イタリアの場合、日常的にそれがあふれていて、多くの市民がやったことがあるから、道を尋ねられたりするとウヒャヒャってまちの自慢をして歩き回るんですよね。草の根運動みたいな感じで、成功体験を積み重ねることが一番の近道かなとも感じました。
心地よく暮らせる街に必要なこと
トークセッションの最後に、『さがすたいる』の思いをくんだ、心地よく暮らせるまちに必要なことやこれから期待すること、問題提起、感想などを3人の登壇者から伺いました。
三代さん -
今回の話に参加しているだけでも一歩を踏み出しているという自信にしてもらいたいです。友人の講演で言われていたことですが、困っていそうな人に声をかけて、もしかしたら機嫌が悪かったかもしれない。でも「もういいよ」と思わずに自分だけは褒めてください、と。やり方は間違ってるかもしれないけど、自分が困っている人に対して動けたというその行為に対しては、自分を褒める。それが一歩を踏み出せるきっかけになるのかなと思います。
鳥谷さん -
接客の世界からは、周りにまずは関心を持つこと。自分のこと、ケータイしか見ないのではなく、あえてキョロキョロしてみる、ゆっくり歩くでもいいですし。

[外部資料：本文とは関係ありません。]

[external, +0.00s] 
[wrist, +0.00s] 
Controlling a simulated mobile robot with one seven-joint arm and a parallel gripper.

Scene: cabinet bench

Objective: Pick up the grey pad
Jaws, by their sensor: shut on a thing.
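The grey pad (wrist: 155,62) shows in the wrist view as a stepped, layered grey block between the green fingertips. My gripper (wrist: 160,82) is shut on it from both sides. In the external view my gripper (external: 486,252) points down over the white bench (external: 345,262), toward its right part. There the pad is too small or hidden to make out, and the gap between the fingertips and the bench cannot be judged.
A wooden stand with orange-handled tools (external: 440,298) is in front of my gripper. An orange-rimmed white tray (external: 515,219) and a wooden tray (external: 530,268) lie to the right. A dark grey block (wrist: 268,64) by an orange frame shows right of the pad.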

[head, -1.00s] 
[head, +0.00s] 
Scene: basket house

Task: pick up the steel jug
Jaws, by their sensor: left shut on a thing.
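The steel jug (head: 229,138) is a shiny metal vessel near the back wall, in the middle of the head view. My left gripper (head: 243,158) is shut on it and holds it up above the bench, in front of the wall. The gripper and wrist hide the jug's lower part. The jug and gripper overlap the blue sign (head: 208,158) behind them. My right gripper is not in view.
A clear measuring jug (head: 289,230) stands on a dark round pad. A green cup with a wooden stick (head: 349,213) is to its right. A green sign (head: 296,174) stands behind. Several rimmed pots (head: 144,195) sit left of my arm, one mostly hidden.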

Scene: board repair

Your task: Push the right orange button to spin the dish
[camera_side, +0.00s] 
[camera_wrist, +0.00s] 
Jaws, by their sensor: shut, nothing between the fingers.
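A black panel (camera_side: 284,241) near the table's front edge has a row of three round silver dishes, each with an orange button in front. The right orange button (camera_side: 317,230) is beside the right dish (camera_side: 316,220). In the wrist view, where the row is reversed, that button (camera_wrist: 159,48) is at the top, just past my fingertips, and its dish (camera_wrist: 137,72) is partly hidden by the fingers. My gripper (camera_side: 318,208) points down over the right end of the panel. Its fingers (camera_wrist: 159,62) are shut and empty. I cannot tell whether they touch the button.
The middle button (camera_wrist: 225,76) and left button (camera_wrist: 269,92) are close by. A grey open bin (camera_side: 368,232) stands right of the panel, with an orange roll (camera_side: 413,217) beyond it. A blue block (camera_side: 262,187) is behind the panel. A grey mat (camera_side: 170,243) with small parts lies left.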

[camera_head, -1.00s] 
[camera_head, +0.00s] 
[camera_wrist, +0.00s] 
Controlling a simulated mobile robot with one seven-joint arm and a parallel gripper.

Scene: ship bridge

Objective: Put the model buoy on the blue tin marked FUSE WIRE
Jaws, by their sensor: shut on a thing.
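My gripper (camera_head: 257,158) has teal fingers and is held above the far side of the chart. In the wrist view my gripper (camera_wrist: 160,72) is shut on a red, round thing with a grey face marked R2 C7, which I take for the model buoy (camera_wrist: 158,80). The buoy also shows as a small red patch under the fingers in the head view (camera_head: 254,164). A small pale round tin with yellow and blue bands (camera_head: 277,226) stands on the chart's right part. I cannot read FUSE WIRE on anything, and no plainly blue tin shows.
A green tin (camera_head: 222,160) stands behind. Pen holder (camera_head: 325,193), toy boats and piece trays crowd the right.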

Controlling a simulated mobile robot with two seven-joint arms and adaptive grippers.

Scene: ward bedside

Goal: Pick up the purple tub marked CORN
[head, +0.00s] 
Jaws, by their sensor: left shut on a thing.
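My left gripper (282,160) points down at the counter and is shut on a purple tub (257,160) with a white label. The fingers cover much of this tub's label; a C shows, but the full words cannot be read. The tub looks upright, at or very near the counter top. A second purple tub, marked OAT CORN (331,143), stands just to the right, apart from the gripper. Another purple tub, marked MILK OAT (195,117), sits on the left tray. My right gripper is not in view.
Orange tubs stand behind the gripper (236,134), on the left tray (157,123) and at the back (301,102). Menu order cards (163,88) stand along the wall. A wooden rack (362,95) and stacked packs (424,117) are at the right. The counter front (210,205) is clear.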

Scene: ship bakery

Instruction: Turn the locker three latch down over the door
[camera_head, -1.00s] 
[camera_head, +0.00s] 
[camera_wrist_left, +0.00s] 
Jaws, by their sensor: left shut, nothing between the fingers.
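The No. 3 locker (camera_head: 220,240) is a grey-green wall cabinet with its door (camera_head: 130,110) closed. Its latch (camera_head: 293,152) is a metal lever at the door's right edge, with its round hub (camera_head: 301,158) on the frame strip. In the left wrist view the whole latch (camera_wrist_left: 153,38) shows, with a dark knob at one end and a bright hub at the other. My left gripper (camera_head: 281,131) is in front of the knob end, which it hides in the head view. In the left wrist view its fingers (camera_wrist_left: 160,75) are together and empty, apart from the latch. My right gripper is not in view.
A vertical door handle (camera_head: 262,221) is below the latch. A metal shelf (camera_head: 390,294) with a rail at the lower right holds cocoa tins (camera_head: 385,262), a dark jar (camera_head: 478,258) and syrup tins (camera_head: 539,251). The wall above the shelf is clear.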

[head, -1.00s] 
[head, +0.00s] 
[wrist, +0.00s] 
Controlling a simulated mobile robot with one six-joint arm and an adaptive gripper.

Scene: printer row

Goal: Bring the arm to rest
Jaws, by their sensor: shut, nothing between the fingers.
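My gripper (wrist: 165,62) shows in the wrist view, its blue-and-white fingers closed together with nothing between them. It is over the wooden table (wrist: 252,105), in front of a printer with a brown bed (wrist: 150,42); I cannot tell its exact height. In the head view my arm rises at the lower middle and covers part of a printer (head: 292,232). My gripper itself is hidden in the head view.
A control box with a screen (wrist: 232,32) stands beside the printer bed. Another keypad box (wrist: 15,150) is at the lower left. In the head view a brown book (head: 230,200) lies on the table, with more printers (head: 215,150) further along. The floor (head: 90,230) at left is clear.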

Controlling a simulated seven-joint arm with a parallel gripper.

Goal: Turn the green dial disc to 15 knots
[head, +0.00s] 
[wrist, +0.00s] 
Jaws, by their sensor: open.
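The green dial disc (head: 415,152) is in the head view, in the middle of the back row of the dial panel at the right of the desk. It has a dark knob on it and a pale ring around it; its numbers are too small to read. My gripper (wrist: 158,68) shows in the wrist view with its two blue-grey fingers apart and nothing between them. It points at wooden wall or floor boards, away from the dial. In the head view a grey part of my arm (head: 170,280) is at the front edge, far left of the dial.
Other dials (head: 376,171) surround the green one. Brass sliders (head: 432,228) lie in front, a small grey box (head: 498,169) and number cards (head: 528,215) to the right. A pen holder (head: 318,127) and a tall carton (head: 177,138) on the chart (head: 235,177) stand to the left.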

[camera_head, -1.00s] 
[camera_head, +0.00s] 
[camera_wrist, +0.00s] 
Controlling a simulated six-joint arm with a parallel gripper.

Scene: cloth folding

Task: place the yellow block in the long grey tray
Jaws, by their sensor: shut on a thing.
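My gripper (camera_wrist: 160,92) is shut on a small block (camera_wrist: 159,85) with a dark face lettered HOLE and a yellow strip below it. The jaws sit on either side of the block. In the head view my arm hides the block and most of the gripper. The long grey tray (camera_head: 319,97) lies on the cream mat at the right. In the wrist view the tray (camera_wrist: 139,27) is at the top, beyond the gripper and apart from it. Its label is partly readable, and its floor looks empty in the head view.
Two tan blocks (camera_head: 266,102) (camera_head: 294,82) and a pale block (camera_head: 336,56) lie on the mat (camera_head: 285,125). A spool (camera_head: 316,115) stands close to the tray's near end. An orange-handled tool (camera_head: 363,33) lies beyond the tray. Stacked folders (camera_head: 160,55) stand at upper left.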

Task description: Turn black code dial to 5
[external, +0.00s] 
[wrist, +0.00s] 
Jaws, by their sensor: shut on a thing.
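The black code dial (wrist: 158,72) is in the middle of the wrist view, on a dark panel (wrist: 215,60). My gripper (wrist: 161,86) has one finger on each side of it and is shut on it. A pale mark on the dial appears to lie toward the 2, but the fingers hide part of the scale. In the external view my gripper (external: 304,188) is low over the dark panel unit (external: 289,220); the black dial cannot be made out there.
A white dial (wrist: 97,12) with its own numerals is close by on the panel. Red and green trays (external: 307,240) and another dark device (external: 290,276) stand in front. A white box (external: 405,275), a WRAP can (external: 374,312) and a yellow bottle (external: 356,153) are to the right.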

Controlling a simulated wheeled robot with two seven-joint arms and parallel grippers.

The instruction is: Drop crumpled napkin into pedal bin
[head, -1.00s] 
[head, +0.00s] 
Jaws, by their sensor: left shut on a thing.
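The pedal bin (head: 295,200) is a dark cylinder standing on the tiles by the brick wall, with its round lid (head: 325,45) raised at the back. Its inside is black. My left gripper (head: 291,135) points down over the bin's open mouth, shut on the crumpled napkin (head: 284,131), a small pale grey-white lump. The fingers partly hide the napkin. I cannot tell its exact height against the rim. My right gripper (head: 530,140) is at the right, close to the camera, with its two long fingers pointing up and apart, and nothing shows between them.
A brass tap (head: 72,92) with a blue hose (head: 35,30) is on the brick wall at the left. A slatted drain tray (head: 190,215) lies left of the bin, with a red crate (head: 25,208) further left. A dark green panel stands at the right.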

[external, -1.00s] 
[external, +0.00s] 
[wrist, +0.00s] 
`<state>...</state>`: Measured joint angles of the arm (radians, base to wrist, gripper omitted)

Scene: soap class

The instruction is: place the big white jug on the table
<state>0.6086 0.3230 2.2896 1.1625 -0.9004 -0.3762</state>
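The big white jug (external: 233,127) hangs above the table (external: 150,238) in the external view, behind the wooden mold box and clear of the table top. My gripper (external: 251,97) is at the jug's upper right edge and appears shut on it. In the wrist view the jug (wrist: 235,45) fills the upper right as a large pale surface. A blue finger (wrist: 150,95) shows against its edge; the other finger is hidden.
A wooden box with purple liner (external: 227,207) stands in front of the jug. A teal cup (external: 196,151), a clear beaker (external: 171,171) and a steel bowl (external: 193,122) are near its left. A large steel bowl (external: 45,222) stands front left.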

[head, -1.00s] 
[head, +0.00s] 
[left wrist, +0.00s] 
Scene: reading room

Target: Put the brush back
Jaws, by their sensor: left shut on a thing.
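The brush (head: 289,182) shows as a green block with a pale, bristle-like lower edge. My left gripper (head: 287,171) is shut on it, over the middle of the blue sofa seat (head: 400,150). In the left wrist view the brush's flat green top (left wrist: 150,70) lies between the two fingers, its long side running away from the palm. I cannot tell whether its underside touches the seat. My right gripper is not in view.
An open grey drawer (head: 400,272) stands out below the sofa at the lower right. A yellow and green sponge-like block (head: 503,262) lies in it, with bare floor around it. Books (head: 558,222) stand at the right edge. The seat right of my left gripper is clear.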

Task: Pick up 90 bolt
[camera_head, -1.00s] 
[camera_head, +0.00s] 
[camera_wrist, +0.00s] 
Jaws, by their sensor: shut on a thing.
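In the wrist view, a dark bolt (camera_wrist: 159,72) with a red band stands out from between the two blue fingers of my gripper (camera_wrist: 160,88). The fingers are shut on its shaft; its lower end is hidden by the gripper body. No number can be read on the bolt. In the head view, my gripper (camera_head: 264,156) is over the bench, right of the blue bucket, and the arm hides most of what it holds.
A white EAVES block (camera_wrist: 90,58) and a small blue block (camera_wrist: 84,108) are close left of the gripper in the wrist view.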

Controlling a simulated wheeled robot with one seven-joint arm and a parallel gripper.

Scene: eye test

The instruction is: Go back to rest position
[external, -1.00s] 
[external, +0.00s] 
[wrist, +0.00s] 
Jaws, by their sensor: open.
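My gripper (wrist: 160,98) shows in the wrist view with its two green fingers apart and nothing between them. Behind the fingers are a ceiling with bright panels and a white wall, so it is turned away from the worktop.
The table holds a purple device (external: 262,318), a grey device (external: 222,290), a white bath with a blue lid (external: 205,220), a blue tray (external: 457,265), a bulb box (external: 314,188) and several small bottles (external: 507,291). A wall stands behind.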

なんだか今の時代、スピード感あふれすぎて、他者に興味を示すというちょっとしたことすらも減っている気がするんですよね。自分の周りの世界に関心を持つことが第一ステップ。立ち止まるのは勇気かもしれませんが、立ち止まる重要性を最近はよく考えています。
レストランシーンでは、マニュアルなんかなく、十人十色なんですよね。その人が何を欲しているか、というのを常に考え続けることをやめないこと。その人を見て、その人が何に喜んでいるか、つぶさに見るっていうのはそんなに難しいことではないはず。コミュニケーションから生まれて来るものなので、佐賀のまち全体でそれをどんな人でもやれるようになっていくといいなと思います。
野田さん -
いろんな人に会い、いろんな経験をして、いろんな友人もできて経験と知識が増えてくると、どうしても、障がいをお持ちの方に接したときなど、これまでに会った人の顔が思い浮かんでしまうことがあります。
私の場合、時としてそういった決めつけが邪魔になって、固定観念や決めつけ、こういう風にしたら喜んでもらえたな、今回もやってみようではなくって、そのとき自分の目の前にいる人を大切にしようという気持ちでいるといいまちになるんじゃないかなと思います。
会場での参加者からの感想
Aさん -
自分の知らない世界のお話を直に聞きたかったので参加しました。トークの横で行われている手話にも目が行き、あれほど集中して、忙しく手を動かし続けるなんて、すごい!とずっと注目していました。みんな、一人ひとりちょっとしたことで一歩を踏み出せるようになればいいと思います。
Bさん -
自分が思っていた以上に感動しました。レストランの鳥谷さんが耳が聞こえない方に接しての失敗談を話してくださり、そういう経験も生かしいろんなことに配慮しながらお仕事をされているのだと分かりました。
車いすを使ってここまで来ましたが、電車で介助のための予約とかを取らなくても出かけられる設備が整ったらいいなと思いました。
まとめ
たくさんのお話の中で、おもてなしやコミュニケーションに関するさまざまな学びがありました。三代さんが世界の旅で経験されたことでの壁がなければ「見る」「気づく」そしてすぐ体が「動く」ことができ、海外の方々に学びたい一つの文化であると感じました。
またこの気づきから始まるおもてなしを鳥谷さん、野田さんもじっくりと大切に育ててこられて今があるのだと思います。
「心地よく暮らせる街」のためにこれからも楽しみながら、学びながらできることはいろいろありますね。